Marie-Pierre Rey est professeur d’histoire russe et soviétique à l’université Paris 1 Panthéon-Sorbonne et directrice du Centre de recherches en histoire des Slaves, de l’Institut Pierre Renouvin. Elle est l’auteur de Le premier des chefs. L’exceptionnel destin d’Antonin Carême (Flammarion, 2021). Propos recueillis par Etienne de Givry

Jeune homme Marie-Antoine Carême se voyait architecte, les cuisines de son époque étaient bien souvent sombres et peu ventilées, a-t-il travaillé à révolutionner l’aménagement des cuisines ?

Marie-Antoine dit Antonin Carême (1783-1833), a très tôt été conscient des conditions de travail particulièrement difficiles auxquelles étaient exposés les maitres queux de son temps, contraint de travailler dans des cuisines souvent situées en sous-sol, aux plafonds bas, mal aérées. À l’époque, en France, les fours et les réchauds fonctionnent encore au charbon de bois d’où se dégagent en permanence des vapeurs toxiques. Dans ces lieux souvent humides, il est difficile de maintenir de hautes températures ; c’est pourquoi les fenêtres y sont fermées en toute saison et en été, la chaleur peut y être suffocante. Carême a non seulement dénoncé cette situation dans ses ouvrages, se plaignant du « charbon qui nous tue », mais il a également participé à l’amélioration des cuisines des grandes maisons où il officiait : ainsi chez Rothschild à Boulogne où les cuisines étaient particulièrement vastes et bien ventilées, à l’image de celles du Prince régent George à Brighton.

Antonin Carême a marqué son temps, par ses dressages majestueux et millimétrés, mais cette pratique de la cuisine et du service a-t-elle perduré après sa mort ?  

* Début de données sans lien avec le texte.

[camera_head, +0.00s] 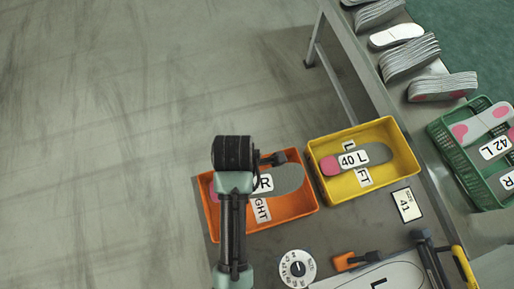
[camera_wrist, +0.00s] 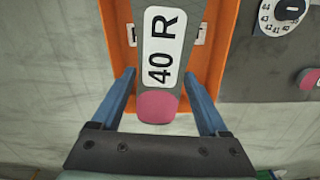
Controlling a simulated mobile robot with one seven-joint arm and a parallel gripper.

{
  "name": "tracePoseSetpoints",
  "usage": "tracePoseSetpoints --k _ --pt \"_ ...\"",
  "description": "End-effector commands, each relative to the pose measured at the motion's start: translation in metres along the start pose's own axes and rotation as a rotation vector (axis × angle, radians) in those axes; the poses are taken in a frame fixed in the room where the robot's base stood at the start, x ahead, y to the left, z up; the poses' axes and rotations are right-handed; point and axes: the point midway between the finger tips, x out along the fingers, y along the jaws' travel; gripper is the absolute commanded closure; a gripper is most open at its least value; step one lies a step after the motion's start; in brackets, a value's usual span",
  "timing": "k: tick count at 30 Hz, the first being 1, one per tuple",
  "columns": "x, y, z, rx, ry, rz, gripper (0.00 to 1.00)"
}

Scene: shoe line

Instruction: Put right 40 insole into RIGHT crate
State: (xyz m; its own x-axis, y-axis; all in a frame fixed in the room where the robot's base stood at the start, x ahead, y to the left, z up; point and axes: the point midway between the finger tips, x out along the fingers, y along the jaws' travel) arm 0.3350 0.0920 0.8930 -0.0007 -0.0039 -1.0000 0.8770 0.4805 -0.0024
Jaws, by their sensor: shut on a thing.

D’une manière générale, Carême était un adepte convaincu du « service à la française » dans lequel il voyait un chef-d’œuvre d’esthétique, car pour lui, émotions visuelles et gustatives devaient être à l’unisson. Et sur la table, il est vrai que le service à la française, où les mets sont servis dans des plats de porcelaine, d’argent ou de vermeil géométriquement disposés dans des compositions savantes de formes et de couleurs, attirait tout particulièrement le regard. Toutefois, à la fin de sa vie, en phase avec son temps, Carême s’est rallié au « service à la russe », certes moins imposant visuellement, mais beaucoup plus pratique puisque la découpe des plats se fait à l’office et que les mets sont servis à l’assiette, les uns après les autres ce qui permet, en particulier de les déguster à bonne température.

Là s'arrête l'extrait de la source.